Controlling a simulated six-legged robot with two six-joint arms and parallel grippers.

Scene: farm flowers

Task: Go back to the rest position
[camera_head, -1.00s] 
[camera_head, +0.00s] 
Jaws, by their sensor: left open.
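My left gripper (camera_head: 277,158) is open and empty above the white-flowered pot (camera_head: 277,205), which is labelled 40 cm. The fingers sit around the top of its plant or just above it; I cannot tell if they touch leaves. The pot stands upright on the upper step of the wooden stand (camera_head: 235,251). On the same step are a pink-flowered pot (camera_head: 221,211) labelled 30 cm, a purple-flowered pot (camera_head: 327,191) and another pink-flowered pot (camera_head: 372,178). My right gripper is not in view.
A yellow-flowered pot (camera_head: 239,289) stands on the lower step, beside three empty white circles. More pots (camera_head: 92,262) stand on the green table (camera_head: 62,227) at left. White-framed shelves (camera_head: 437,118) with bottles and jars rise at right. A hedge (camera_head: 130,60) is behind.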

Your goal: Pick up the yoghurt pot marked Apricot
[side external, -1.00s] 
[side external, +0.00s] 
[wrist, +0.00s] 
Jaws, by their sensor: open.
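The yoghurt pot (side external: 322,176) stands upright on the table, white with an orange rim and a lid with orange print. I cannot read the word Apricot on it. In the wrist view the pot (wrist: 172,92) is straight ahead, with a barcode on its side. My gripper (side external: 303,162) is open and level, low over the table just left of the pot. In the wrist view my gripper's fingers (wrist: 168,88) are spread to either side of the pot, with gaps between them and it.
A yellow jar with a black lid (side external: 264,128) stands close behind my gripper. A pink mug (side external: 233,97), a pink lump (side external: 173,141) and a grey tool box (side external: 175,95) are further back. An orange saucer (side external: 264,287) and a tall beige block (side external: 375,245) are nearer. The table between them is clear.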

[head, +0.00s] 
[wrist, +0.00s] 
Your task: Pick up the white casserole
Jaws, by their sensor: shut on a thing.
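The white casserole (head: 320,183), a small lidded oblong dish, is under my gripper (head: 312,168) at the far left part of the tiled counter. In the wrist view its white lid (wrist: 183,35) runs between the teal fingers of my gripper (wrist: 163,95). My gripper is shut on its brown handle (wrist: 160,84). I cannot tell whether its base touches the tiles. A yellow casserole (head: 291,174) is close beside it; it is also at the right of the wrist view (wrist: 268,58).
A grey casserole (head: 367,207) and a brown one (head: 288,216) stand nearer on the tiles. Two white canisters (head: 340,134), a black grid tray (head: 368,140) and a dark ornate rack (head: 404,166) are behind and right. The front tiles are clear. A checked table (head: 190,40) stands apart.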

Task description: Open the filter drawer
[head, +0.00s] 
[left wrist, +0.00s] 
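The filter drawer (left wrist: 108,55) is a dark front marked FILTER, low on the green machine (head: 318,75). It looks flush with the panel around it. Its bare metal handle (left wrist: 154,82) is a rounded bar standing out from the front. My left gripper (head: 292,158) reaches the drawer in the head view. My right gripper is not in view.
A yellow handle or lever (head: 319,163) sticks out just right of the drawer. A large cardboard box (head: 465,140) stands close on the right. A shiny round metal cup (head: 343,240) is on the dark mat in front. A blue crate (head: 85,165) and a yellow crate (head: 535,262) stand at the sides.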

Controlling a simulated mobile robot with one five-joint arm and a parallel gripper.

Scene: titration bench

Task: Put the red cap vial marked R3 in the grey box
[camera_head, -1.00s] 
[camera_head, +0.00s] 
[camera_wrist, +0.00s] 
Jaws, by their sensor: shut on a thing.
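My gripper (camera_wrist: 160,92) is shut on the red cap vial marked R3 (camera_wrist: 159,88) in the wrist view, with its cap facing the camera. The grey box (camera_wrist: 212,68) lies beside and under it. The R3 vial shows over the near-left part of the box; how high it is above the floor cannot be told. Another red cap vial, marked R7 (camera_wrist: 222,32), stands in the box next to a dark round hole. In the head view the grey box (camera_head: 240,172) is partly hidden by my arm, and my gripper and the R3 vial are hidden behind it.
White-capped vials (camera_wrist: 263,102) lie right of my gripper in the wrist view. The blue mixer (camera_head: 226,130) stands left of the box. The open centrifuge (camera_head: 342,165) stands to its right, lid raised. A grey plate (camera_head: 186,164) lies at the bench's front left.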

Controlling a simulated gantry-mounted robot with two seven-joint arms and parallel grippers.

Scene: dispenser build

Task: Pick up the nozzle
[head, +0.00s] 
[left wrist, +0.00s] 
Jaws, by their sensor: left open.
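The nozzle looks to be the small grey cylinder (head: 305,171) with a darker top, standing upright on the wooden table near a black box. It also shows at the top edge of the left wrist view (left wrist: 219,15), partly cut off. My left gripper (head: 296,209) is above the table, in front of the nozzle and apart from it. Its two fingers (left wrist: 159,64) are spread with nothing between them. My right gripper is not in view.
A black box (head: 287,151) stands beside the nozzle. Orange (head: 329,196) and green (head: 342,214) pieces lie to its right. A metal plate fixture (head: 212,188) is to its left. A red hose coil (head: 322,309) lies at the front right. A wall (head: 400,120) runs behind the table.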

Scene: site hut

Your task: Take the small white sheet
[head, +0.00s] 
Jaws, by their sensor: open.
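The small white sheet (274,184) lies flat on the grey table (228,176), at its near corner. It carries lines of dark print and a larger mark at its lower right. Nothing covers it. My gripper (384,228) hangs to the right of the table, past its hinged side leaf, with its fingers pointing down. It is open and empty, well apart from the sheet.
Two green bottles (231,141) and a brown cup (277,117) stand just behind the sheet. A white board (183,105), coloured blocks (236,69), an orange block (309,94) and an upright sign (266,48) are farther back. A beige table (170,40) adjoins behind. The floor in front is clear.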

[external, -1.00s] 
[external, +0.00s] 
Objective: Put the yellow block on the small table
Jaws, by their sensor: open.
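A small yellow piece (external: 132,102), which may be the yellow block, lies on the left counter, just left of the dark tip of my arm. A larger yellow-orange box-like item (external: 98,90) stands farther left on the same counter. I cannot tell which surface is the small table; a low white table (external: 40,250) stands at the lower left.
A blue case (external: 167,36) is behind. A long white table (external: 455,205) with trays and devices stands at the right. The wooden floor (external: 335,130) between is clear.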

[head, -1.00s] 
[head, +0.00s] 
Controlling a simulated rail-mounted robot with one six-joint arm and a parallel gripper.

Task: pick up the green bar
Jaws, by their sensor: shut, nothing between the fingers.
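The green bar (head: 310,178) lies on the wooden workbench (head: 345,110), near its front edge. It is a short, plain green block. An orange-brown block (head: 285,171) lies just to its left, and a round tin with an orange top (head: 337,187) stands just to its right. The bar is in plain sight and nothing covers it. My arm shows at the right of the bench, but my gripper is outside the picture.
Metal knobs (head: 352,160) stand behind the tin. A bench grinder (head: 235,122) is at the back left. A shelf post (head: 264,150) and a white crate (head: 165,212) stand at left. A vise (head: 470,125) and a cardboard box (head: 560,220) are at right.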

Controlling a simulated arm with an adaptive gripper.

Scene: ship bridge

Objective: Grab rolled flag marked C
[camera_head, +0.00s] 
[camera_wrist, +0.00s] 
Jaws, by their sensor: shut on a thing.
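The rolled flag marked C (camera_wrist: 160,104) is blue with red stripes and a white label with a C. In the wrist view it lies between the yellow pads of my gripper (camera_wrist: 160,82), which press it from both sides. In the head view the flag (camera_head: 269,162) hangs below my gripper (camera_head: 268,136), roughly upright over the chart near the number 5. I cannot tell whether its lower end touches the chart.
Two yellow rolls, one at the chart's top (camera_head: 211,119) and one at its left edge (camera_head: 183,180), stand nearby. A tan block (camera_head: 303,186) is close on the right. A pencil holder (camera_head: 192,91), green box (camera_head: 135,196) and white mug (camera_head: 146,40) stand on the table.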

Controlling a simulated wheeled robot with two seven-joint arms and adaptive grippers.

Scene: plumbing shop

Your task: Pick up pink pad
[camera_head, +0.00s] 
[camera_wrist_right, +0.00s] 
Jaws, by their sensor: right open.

◆ ◆ ◆

Lines that hold "Objective" are the ones to copy; find all of them.

Objective: Put the yellow block on the small table
Objective: Grab rolled flag marked C

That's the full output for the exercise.